In practice, union bureaucrats really dislike wildcat strikes. They dissipate the negotiating power of the union; they basically show the entire hand of the union's most powerful weapon, at a time the union views as suboptimal. And it's usually the threat of a strike, not the strike itself, that companies are more scared of: a company highy desires to avoid a disruption, but if it's already in progress, they don't have an incentive to negotiate unless the union has a really strong hand.

1 comments

I wonder if the union seriously considered a strike or not. I read the article but I missed anything that indicated deliberation over the striker's cause on the part of the union. In the grand bargain the union has to refrain from merging with management or else it is illegitimate.
Probably not, because the strikers obviously had no leverage.

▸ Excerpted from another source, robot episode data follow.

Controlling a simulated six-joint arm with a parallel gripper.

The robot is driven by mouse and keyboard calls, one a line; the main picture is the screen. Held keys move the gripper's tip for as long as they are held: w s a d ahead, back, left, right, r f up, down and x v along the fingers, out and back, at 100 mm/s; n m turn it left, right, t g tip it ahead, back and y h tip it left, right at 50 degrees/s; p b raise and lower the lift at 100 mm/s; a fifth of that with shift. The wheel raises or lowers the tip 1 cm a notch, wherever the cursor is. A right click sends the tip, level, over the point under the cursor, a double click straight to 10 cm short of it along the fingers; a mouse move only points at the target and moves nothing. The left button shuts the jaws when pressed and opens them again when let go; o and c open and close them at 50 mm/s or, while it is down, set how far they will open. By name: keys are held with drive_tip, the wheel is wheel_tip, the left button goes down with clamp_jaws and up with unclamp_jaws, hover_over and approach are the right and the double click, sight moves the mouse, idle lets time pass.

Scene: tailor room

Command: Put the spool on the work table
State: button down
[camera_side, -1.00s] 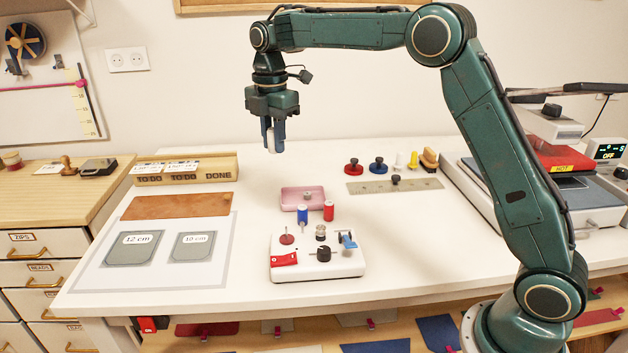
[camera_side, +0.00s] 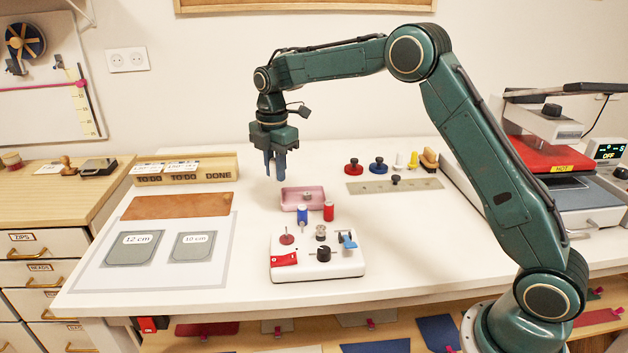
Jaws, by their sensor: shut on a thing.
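My gripper (camera_side: 275,176) points down in the air above the work table (camera_side: 400,240), behind and left of the pink tray. It is shut on a small thing, taken to be the spool, which is mostly hidden between the fingers.
A metal ruler (camera_side: 365,187), a heat press (camera_side: 570,195), a labelled wooden box (camera_side: 220,178) and a brown sheet (camera_side: 160,206) surround the middle. The table's front right is clear.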

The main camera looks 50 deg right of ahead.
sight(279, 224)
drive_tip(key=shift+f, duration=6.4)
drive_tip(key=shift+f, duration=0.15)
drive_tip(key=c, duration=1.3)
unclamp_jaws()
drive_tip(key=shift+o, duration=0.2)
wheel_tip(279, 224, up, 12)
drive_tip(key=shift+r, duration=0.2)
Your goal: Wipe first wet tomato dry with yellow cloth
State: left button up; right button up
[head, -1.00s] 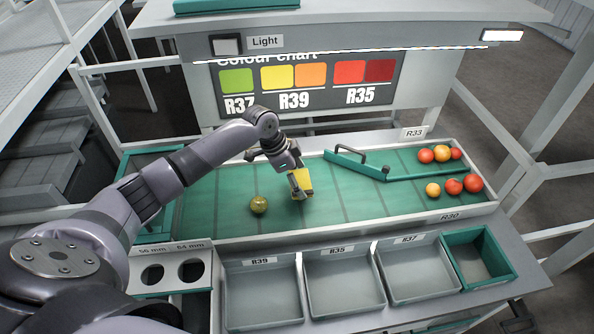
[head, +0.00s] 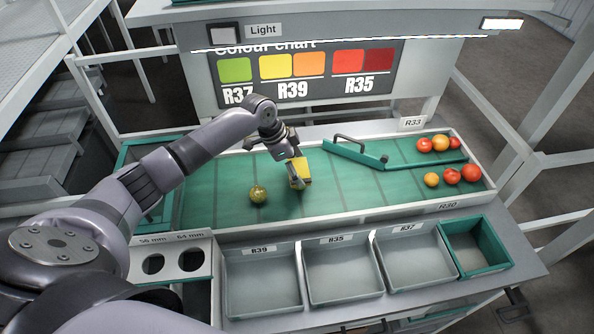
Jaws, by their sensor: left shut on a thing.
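A greenish-yellow tomato (head: 258,194) sits alone on the green belt (head: 225,205). Whether its skin is wet is too small to tell. My left gripper (head: 297,181) is just right of it, shut on the yellow cloth (head: 301,169). The cloth shows as a small yellow block at the fingers, apart from the tomato. Its lower edge is close to the belt; I cannot tell if it touches. My right gripper is not in view.
A green diverter bar (head: 354,155) with a dark handle lies across the belt. Several red and orange tomatoes (head: 452,175) lie at the right end. Grey bins (head: 343,270), a green crate (head: 475,246) and a sizing plate with two holes (head: 172,262) line the front.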

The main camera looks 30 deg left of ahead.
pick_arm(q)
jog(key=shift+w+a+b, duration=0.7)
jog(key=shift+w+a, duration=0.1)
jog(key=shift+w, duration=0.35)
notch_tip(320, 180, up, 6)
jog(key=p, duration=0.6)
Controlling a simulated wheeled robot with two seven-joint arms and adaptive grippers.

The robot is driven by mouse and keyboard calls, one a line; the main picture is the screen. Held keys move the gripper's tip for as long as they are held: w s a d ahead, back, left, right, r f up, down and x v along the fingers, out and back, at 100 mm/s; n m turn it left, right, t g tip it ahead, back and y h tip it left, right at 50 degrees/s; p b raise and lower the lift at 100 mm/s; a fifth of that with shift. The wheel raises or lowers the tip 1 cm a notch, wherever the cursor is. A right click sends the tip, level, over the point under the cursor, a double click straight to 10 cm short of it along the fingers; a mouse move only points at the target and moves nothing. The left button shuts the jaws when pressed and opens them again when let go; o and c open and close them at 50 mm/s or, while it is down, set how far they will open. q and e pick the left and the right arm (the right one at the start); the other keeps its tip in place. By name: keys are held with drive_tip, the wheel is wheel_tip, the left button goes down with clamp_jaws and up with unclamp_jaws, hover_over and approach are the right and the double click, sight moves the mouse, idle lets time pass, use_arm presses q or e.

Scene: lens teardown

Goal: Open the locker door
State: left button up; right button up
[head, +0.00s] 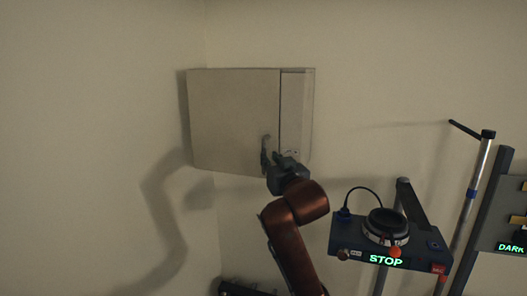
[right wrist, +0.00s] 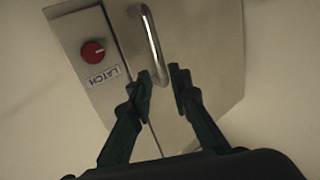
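The pale locker (head: 233,115) hangs on the wall near the corner, its door on the left and a narrow fixed strip (head: 294,105) on the right. A dark seam runs between them; I cannot tell if the door is slightly ajar. The door's bar handle (right wrist: 151,40) is metal. A red round knob (right wrist: 92,51) sits on the strip above a "LATCH" label (right wrist: 104,77). My right gripper (right wrist: 162,77) is open, its fingertips either side of the handle's near end; contact is unclear. In the head view the right gripper (head: 273,158) partly covers the handle. My left gripper is not seen.
To the right stands a blue device (head: 390,246) with a "STOP" display and a black ring on top. Further right are a metal pole (head: 477,180) and a dark rack (head: 490,210) with a "DARK" sign. The wall left of the locker is bare.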

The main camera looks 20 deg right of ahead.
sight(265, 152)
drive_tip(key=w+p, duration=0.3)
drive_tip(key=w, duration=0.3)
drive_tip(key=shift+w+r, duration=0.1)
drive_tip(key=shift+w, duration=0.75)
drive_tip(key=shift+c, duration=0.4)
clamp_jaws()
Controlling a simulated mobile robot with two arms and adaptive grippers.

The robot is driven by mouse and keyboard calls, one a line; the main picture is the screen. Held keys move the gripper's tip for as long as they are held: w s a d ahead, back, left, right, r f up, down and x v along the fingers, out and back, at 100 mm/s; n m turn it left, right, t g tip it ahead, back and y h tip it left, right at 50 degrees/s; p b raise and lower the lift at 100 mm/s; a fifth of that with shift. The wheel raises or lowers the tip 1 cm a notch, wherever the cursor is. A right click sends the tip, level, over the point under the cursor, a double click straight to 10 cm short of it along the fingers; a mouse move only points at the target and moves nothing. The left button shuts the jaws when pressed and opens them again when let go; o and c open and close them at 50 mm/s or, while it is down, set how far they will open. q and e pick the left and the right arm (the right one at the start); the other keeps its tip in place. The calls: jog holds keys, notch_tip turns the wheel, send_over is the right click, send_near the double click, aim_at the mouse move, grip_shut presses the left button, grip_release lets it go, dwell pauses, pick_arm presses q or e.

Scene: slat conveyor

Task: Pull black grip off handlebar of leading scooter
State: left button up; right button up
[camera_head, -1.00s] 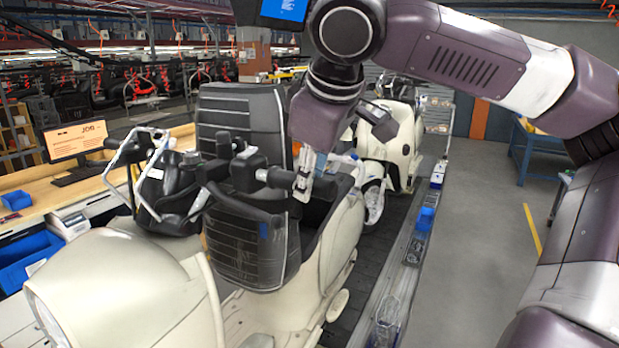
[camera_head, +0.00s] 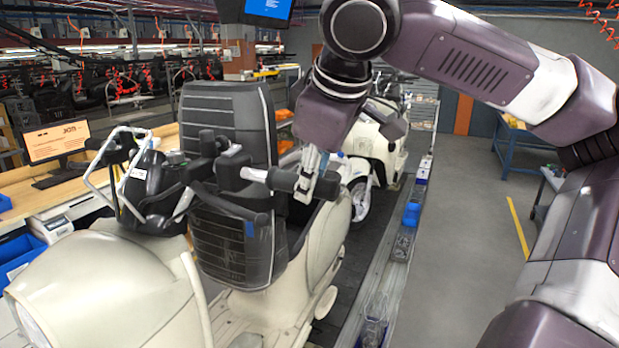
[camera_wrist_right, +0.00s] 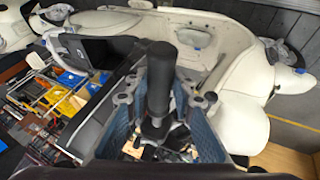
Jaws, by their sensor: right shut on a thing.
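The cream scooter (camera_head: 105,280) stands nearest in the head view, with a dark ribbed panel on it. Its handlebar end shows as a short bare silver tube (camera_head: 254,175). The black grip (camera_head: 284,181) is at the right of this tube, roughly in line with it. I cannot tell whether the tube's tip is still inside. My right gripper (camera_head: 308,176) is shut on the grip's outer end. In the right wrist view the black grip (camera_wrist_right: 159,78) stands out between the two fingers (camera_wrist_right: 160,108). My left gripper is not in view.
A second cream scooter (camera_head: 372,140) stands behind on the dark slat conveyor (camera_head: 352,255). A metal side rail (camera_head: 375,275) with a blue box (camera_head: 411,213) runs along the right. A workbench with a monitor (camera_head: 56,141) is at left.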

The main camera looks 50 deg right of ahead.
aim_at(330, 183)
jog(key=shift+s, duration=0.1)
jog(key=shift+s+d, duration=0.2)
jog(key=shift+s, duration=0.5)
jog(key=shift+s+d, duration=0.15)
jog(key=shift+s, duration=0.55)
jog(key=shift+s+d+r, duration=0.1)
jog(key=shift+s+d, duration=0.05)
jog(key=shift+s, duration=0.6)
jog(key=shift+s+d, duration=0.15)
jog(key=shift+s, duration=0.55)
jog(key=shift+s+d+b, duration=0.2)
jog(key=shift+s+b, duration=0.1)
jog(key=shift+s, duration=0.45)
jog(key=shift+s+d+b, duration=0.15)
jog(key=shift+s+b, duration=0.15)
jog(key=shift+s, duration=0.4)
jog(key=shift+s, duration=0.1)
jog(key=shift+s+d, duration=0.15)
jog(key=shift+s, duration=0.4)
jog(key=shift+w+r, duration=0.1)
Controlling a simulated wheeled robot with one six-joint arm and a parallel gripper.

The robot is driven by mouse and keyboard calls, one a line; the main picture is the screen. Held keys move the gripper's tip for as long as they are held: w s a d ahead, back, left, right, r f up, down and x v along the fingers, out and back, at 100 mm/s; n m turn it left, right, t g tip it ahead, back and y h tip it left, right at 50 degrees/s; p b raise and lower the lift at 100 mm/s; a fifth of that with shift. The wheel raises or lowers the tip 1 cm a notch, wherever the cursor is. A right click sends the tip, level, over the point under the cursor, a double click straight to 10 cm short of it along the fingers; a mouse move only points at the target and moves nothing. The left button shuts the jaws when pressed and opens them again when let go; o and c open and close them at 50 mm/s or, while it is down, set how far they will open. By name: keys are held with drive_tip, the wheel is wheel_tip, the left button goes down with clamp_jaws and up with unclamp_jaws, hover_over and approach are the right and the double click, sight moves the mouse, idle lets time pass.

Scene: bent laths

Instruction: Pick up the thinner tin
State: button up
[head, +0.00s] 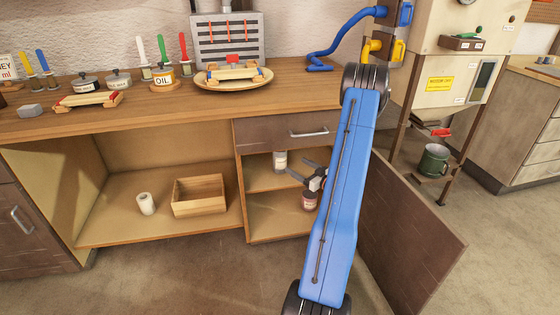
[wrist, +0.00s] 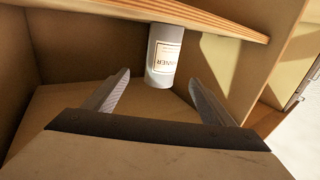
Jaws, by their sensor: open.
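The thinner tin (head: 280,162) is a pale grey-white cylinder standing upright on the middle shelf of the open cupboard. In the wrist view the tin (wrist: 163,55) shows a white label with letters ending "NNER". My gripper (head: 297,171) is at the cupboard opening, just right of the tin. In the wrist view my gripper (wrist: 160,78) is open and empty, with the tin beyond and between its fingertips. No contact shows. The tin's top is partly hidden by a wooden board in the wrist view.
A dark tin with a reddish label (head: 309,201) stands on the cupboard floor below my gripper. A wooden board (wrist: 190,15) crosses above the tin. The open cupboard door (head: 410,235) stands to the right. A wooden box (head: 199,207) and white roll (head: 146,204) are in the left bay.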

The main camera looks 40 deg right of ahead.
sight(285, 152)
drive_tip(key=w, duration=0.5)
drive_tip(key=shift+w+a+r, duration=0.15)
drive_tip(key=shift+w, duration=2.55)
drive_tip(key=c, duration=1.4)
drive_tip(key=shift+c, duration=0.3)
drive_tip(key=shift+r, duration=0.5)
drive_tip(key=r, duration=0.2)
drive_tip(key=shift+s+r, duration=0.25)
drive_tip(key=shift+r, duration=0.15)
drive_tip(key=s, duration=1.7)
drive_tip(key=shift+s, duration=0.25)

The union officials knew exactly how this would go down, and they accurately believed that more subtle means of pressure would allow the workers to maximize their benefit.
Why would the union strike? The wages were exactly what they had bargained for, and the majority had voted in favor of. It isn't like they were working without a contract.
There is a no-strike clause in their contract, so they couldn’t have had an official strike.